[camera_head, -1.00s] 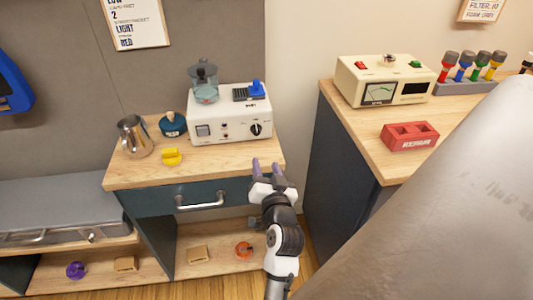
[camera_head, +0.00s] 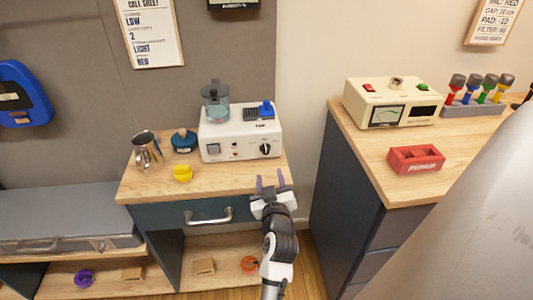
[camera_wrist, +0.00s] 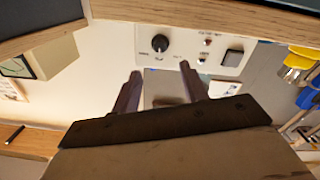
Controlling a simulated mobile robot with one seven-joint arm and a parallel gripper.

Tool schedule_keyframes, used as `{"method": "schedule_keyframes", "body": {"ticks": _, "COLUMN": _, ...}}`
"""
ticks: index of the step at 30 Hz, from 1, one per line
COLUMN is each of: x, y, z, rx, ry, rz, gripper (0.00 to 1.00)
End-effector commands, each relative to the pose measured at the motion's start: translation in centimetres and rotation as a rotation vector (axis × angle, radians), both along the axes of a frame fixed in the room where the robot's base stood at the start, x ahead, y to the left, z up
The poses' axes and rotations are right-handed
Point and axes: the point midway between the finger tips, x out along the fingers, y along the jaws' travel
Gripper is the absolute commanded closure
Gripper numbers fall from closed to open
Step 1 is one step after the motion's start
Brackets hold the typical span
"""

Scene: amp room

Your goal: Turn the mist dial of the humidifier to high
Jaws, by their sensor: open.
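A white box-shaped unit (camera_head: 240,137), which looks like the humidifier, stands on the left wooden counter with a teal translucent container on top. Its black dial (camera_head: 265,149) is at the right of its front face. In the wrist view the dial (camera_wrist: 160,43) shows beyond my fingertips, with labels too small to read; I cannot tell its setting. My gripper (camera_head: 270,181) is open and empty, in front of the counter's right front edge and apart from the dial. In the wrist view its two fingers (camera_wrist: 160,72) point toward the unit's front.
A yellow piece (camera_head: 182,173), a metal pitcher (camera_head: 148,152) and a dark blue lidded item (camera_head: 184,141) sit left of the unit. The counter front (camera_head: 245,181) has a drawer handle below. A second counter (camera_head: 360,150) on the right bears a cream meter box (camera_head: 392,103).

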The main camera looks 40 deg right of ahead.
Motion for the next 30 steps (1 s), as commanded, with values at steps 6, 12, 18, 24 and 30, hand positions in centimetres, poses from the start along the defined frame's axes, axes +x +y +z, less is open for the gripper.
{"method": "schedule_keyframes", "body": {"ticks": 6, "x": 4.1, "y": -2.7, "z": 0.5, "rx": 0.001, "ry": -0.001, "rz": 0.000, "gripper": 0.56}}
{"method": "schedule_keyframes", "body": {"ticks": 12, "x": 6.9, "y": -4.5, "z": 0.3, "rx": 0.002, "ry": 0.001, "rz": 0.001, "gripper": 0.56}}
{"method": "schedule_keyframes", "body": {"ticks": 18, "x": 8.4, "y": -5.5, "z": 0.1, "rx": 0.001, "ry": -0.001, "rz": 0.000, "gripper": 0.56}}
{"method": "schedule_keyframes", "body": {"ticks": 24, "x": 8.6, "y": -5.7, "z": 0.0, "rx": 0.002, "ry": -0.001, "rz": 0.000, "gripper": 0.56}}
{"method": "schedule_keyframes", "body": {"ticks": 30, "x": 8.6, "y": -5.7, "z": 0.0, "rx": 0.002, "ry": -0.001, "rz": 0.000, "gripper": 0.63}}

:: Your instructions ::
Take exactly the lines from the one containing "Gripper numbers fall from closed to open" through the one containing "The main camera looks 40 deg right of ahead." in the data above, and output them with nothing added.

:: Answer to the task ::
Gripper numbers fall from closed to open
Step 1 is one step after the motion's start
Brackets hold the typical span
"""

Scene: amp room

Your goal: Turn the mist dial of the humidifier to high
Jaws, by their sensor: open.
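A white box-shaped unit (camera_head: 240,137), which looks like the humidifier, stands on the left wooden counter with a teal translucent container on top. Its black dial (camera_head: 265,149) is at the right of its front face. In the wrist view the dial (camera_wrist: 160,43) shows beyond my fingertips, with labels too small to read; I cannot tell its setting. My gripper (camera_head: 270,181) is open and empty, in front of the counter's right front edge and apart from the dial. In the wrist view its two fingers (camera_wrist: 160,72) point toward the unit's front.
A yellow piece (camera_head: 182,173), a metal pitcher (camera_head: 148,152) and a dark blue lidded item (camera_head: 184,141) sit left of the unit. The counter front (camera_head: 245,181) has a drawer handle below. A second counter (camera_head: 360,150) on the right bears a cream meter box (camera_head: 392,103).

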The main camera looks 40 deg right of ahead.

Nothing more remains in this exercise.